## OBJECTIVE
Can you write out all of the material below, word for word?

## SOURCE EXCERPT
════════════════

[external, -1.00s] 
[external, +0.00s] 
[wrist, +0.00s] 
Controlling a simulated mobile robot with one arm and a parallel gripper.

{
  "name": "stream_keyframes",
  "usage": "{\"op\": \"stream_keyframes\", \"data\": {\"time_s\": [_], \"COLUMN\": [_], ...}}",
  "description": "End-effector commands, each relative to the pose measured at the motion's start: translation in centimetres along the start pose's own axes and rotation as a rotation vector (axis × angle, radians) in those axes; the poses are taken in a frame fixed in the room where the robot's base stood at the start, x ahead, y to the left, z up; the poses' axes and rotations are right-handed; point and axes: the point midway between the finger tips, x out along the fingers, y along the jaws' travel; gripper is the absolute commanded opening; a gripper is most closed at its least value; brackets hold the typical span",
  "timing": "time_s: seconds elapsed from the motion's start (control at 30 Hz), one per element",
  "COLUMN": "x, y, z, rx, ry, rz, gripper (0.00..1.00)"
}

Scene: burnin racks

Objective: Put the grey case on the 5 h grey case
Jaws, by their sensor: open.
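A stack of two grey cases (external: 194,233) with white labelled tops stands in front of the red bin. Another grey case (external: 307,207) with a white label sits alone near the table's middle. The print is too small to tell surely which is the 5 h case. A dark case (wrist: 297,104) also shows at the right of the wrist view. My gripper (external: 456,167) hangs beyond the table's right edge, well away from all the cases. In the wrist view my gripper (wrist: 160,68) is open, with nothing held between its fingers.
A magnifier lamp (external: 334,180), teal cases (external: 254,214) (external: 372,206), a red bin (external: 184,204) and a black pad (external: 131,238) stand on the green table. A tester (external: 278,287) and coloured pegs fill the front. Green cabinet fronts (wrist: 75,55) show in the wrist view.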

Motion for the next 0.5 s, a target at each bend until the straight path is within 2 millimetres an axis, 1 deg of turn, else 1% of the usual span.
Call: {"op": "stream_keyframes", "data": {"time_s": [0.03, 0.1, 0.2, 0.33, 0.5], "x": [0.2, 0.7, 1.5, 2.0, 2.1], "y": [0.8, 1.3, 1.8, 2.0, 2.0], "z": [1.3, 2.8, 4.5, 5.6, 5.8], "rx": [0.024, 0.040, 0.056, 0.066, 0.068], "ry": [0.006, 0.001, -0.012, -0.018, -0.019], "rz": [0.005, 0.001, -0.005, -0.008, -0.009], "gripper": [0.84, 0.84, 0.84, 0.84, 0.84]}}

════════════════

## EXPECTED ANSWER
[external, -1.00s] 
[external, +0.00s] 
[wrist, +0.00s] 
Controlling a simulated mobile robot with one arm and a parallel gripper.

{
  "name": "stream_keyframes",
  "usage": "{\"op\": \"stream_keyframes\", \"data\": {\"time_s\": [_], \"COLUMN\": [_], ...}}",
  "description": "End-effector commands, each relative to the pose measured at the motion's start: translation in centimetres along the start pose's own axes and rotation as a rotation vector (axis × angle, radians) in those axes; the poses are taken in a frame fixed in the room where the robot's base stood at the start, x ahead, y to the left, z up; the poses' axes and rotations are right-handed; point and axes: the point midway between the finger tips, x out along the fingers, y along the jaws' travel; gripper is the absolute commanded opening; a gripper is most closed at its least value; brackets hold the typical span",
  "timing": "time_s: seconds elapsed from the motion's start (control at 30 Hz), one per element",
  "COLUMN": "x, y, z, rx, ry, rz, gripper (0.00..1.00)"
}

Scene: burnin racks

Objective: Put the grey case on the 5 h grey case
Jaws, by their sensor: open.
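A stack of two grey cases (external: 194,233) with white labelled tops stands in front of the red bin. Another grey case (external: 307,207) with a white label sits alone near the table's middle. The print is too small to tell surely which is the 5 h case. A dark case (wrist: 297,104) also shows at the right of the wrist view. My gripper (external: 456,167) hangs beyond the table's right edge, well away from all the cases. In the wrist view my gripper (wrist: 160,68) is open, with nothing held between its fingers.
A magnifier lamp (external: 334,180), teal cases (external: 254,214) (external: 372,206), a red bin (external: 184,204) and a black pad (external: 131,238) stand on the green table. A tester (external: 278,287) and coloured pegs fill the front. Green cabinet fronts (wrist: 75,55) show in the wrist view.

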Motion for the next 0.5 s, a target at each bend until the straight path is within 2 millimetres an axis, 1 deg of turn, else 1% of the usual span.
Call: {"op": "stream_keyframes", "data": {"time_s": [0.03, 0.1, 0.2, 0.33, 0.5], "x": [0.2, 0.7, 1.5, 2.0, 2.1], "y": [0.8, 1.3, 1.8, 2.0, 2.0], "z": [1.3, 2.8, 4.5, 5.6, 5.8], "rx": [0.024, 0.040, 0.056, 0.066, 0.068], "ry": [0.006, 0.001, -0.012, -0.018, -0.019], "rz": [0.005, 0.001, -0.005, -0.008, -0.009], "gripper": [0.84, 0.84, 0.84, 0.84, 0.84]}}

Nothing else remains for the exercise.